:: WHAT YOU HAVE TO DO ::
Retype nothing except the lines below from the one with "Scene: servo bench" through the one with "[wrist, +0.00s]", exactly, with images left out.

:: DATA ROWS ::
····················

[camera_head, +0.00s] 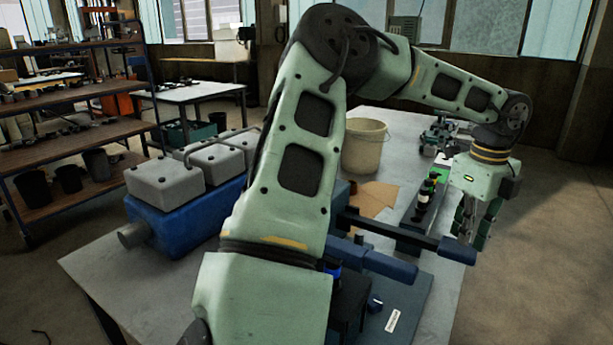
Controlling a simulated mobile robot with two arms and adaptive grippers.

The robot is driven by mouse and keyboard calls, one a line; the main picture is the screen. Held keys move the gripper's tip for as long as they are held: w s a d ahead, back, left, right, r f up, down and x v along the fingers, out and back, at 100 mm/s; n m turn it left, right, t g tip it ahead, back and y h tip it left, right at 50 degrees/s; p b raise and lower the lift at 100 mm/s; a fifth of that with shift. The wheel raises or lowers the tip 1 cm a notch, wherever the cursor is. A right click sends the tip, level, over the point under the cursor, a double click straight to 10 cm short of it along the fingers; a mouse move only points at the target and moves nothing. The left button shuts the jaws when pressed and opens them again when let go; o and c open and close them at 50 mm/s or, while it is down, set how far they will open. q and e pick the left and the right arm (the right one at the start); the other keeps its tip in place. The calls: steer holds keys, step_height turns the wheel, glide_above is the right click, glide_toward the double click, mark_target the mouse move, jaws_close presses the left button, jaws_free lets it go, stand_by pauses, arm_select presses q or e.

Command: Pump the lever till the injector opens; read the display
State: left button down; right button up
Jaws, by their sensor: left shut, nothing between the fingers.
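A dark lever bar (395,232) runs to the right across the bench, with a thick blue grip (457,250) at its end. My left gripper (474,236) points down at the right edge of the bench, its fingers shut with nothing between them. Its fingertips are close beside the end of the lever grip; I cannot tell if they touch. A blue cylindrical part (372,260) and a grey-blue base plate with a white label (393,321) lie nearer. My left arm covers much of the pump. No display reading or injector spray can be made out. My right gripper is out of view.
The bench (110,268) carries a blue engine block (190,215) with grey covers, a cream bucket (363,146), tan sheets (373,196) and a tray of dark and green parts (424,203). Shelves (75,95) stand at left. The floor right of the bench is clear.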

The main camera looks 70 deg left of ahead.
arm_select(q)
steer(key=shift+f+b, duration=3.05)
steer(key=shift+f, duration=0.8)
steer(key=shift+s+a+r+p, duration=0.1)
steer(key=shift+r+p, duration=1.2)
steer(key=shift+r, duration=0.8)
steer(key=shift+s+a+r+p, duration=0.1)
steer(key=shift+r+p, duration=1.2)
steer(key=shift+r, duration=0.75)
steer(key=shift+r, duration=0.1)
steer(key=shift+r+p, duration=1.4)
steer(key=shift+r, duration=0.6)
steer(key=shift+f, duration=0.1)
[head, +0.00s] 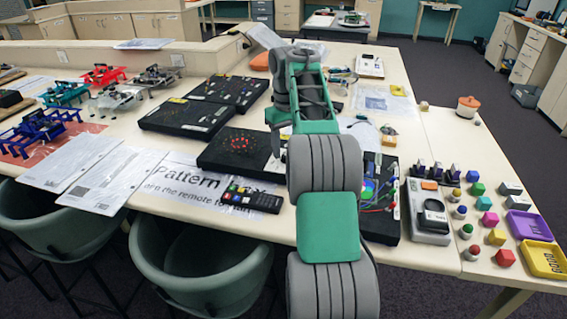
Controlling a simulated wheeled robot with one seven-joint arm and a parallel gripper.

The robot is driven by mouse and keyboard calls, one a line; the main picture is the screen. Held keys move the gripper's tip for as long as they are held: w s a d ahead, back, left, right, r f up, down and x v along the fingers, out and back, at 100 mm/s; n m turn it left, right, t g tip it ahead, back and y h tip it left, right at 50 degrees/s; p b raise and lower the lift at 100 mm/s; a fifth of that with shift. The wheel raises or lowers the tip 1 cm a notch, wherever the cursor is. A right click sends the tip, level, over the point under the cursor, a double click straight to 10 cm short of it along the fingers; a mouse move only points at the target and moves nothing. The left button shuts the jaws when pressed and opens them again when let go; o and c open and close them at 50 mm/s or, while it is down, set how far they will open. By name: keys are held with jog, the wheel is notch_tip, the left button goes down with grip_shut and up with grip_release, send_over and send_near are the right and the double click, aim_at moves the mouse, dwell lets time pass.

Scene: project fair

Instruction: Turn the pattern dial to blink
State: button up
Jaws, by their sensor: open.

····················

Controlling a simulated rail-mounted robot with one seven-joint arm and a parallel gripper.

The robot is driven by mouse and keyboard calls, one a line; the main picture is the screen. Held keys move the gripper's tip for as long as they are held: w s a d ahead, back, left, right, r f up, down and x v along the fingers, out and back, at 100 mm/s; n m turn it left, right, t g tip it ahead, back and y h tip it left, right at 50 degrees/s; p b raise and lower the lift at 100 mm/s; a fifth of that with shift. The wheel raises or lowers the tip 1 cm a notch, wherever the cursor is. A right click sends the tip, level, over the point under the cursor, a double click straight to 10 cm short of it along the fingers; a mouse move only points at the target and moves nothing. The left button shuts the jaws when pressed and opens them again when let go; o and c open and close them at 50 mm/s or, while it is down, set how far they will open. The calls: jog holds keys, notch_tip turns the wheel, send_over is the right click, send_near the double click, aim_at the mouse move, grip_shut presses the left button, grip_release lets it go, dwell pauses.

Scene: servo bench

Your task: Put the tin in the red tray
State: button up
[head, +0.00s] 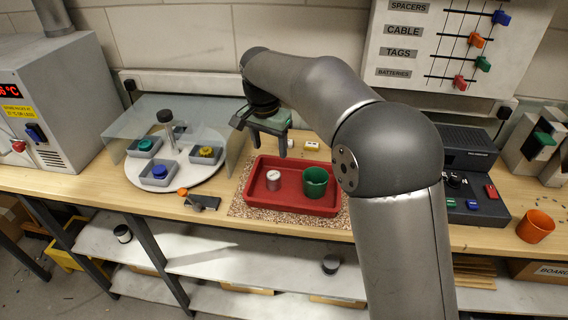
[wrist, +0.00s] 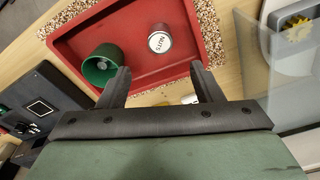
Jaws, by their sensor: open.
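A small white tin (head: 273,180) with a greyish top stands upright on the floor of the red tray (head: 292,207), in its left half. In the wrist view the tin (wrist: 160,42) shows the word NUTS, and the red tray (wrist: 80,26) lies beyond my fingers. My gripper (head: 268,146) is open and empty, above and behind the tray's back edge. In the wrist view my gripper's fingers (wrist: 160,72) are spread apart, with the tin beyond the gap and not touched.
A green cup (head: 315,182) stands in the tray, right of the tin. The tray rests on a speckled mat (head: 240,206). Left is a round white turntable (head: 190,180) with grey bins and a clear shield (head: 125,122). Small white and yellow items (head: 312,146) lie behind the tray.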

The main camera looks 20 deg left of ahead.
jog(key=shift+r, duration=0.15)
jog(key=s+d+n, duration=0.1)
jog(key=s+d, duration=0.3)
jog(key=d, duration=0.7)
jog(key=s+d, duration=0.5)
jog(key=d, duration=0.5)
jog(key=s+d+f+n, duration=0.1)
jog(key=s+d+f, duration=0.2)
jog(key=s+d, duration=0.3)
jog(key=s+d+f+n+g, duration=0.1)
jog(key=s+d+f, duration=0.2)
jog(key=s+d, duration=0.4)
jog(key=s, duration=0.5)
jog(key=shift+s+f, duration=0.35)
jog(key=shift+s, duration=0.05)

····················

:: RESPONSE TO THIS EXERCISE ::
Scene: servo bench

Your task: Put the tin in the red tray
State: button up
[head, +0.00s] 
[wrist, +0.00s] 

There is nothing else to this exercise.